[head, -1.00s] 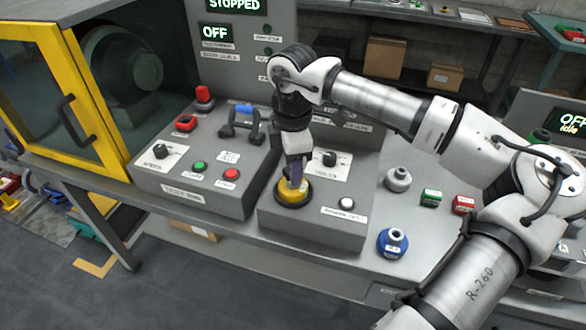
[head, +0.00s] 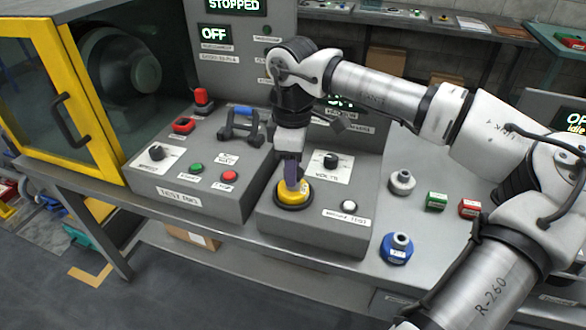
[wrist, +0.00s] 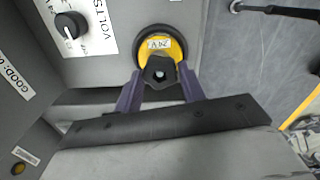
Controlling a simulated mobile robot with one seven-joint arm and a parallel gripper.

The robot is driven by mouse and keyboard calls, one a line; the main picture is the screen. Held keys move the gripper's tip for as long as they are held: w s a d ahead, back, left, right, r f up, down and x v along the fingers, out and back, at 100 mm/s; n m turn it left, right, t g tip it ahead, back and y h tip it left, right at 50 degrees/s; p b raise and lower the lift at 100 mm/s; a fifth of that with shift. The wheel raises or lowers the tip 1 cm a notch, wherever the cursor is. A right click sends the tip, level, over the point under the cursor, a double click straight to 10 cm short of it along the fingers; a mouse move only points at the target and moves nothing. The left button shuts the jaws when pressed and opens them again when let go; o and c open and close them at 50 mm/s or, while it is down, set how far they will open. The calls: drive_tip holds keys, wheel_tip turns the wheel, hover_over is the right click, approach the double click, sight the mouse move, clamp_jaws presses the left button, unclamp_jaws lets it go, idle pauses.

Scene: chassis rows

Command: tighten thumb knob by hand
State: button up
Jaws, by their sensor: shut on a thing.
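The thumb knob (wrist: 160,72) is a dark lobed knob with a light centre, in front of a yellow round part (wrist: 172,42) in the wrist view. My gripper (wrist: 160,82) is shut on the thumb knob, with a purple finger on each side. In the head view my gripper (head: 292,182) points down over the yellow part, and the knob is hidden behind the fingers.
The grey box (head: 315,238) also carries a black VOLTS dial (head: 331,160) and a white button (head: 348,206). A blue-handled clamp (head: 241,124) stands on the left box. A blue fitting (head: 397,248), grey fitting (head: 402,182), green block (head: 437,200) and red block (head: 470,207) stand to the right.

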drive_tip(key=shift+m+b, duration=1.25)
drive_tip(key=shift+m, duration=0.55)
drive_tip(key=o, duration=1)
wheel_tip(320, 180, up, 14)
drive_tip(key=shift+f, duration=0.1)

****************************************

- _TASK STATEMENT_
Quote the listing above in full, except for the pictures.

- _SOLUTION_
[head, -1.00s] 
[head, +0.00s] 
[wrist, +0.00s] 
Controlling a simulated mobile robot with one seven-joint arm and a parallel gripper.

The robot is driven by mouse and keyboard calls, one a line; the main picture is the screen. Held keys move the gripper's tip for as long as they are held: w s a d ahead, back, left, right, r f up, down and x v along the fingers, out and back, at 100 mm/s; n m turn it left, right, t g tip it ahead, back and y h tip it left, right at 50 degrees/s; p b raise and lower the lift at 100 mm/s; a fifth of that with shift. The wheel raises or lowers the tip 1 cm a notch, wherever the cursor is. A right click sends the tip, level, over the point under the cursor, a double click straight to 10 cm short of it along the fingers; a mouse move only points at the target and moves nothing. The left button shuts the jaws when pressed and opens them again when let go; o and c open and close them at 50 mm/s or, while it is down, set how far they will open. The calls: drive_tip holds keys, wheel_tip turns the wheel, hover_over is the right click, approach the double click, sight the mouse move, clamp_jaws presses the left button, unclamp_jaws lets it go, idle pauses.

Scene: chassis rows

Command: tighten thumb knob by hand
State: button up
Jaws, by their sensor: shut on a thing.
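The thumb knob (wrist: 160,72) is a dark lobed knob with a light centre, in front of a yellow round part (wrist: 172,42) in the wrist view. My gripper (wrist: 160,82) is shut on the thumb knob, with a purple finger on each side. In the head view my gripper (head: 292,182) points down over the yellow part, and the knob is hidden behind the fingers.
The grey box (head: 315,238) also carries a black VOLTS dial (head: 331,160) and a white button (head: 348,206). A blue-handled clamp (head: 241,124) stands on the left box. A blue fitting (head: 397,248), grey fitting (head: 402,182), green block (head: 437,200) and red block (head: 470,207) stand to the right.

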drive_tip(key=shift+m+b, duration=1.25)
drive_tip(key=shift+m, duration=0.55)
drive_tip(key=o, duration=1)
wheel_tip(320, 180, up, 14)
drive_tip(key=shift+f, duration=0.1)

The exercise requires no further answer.